The staples of journalism college curriculums in pre-Yeltsin Russia were, "Theory and Practice of a Party Press," "Dialectic Materialism," "Historic Materialism," and "Marxism-Leninism." Journalism studies are still administrative parts of philology departments, where practical journalism courses are rarely, if ever, taught. Today’s most popular courses include, "Slavic Philology," "Theory of Literature," "Applied Linguistics," "Mass Media Techniques," and "The Culture of the Russian Community Abroad."
The five-year officially sanctioned syllabus includes 186 weeks of lectures, of which 170 deal with theory and 16 with practical journalism. By U.S. standards, the practical courses are abstractions. None include segments on writing stories under deadline pressure, or searching data bases on-line for information.
Faculty biases, politics, and turf wars are as much a part of Russia’s college scene as they are in the United States. Foreign consultants, advisors, or visiting professors with new ideas about curriculum content will not be welcomed with open arms. They will be seen as interlopers and meddlers, particularly if they are sponsored by a U.S. government agency.
On the other hand, I believe, most journalism academics — regardless of their political orientation and prejudices — would gladly accept expense-paid trips to the U.S. to observe its robust, independent media. In the groves of academe, foreign junkets were routine perks long before glasnost and perestroika. Even the most skeptical observer would return with a new understanding of America’s free press. Bringing all of Russia’s college journalism teachers to America for a few weeks would probably cost less than is currently being spent on in-country training.

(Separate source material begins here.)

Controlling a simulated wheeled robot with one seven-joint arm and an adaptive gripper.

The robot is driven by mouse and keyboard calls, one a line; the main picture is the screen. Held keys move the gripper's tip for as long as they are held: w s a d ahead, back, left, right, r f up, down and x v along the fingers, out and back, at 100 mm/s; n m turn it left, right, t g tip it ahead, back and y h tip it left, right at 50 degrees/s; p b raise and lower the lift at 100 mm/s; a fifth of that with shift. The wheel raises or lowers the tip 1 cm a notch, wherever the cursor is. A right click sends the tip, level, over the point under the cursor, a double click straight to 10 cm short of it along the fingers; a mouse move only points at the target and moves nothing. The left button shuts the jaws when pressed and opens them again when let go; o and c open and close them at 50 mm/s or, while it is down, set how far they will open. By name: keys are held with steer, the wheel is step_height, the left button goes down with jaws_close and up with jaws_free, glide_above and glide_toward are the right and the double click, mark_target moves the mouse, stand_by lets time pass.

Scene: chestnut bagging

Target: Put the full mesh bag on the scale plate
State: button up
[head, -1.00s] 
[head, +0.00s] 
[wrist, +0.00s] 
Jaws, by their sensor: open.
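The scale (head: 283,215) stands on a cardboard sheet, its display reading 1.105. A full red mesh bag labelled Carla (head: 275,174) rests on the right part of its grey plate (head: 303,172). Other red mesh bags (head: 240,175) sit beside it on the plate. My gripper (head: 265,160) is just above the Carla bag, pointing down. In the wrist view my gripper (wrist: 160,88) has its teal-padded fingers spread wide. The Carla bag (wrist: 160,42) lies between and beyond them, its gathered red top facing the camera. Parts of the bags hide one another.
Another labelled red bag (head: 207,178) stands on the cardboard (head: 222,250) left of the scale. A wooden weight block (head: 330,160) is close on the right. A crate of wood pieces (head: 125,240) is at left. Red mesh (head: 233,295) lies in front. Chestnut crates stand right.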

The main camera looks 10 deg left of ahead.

Western-style newspapers and broadcast outlets, which depend on advertising funding, will not succeed in post-communist Russia. Still, if the country’s debilitating corruption is to be rooted out, young journalists must understand what the term "free press" really means. In the near future many will work for new high-tech media with a different economic model. Until the perspective of journalism college faculties changes, a broad-based consensus to repudiate dishonest politicians will not develop.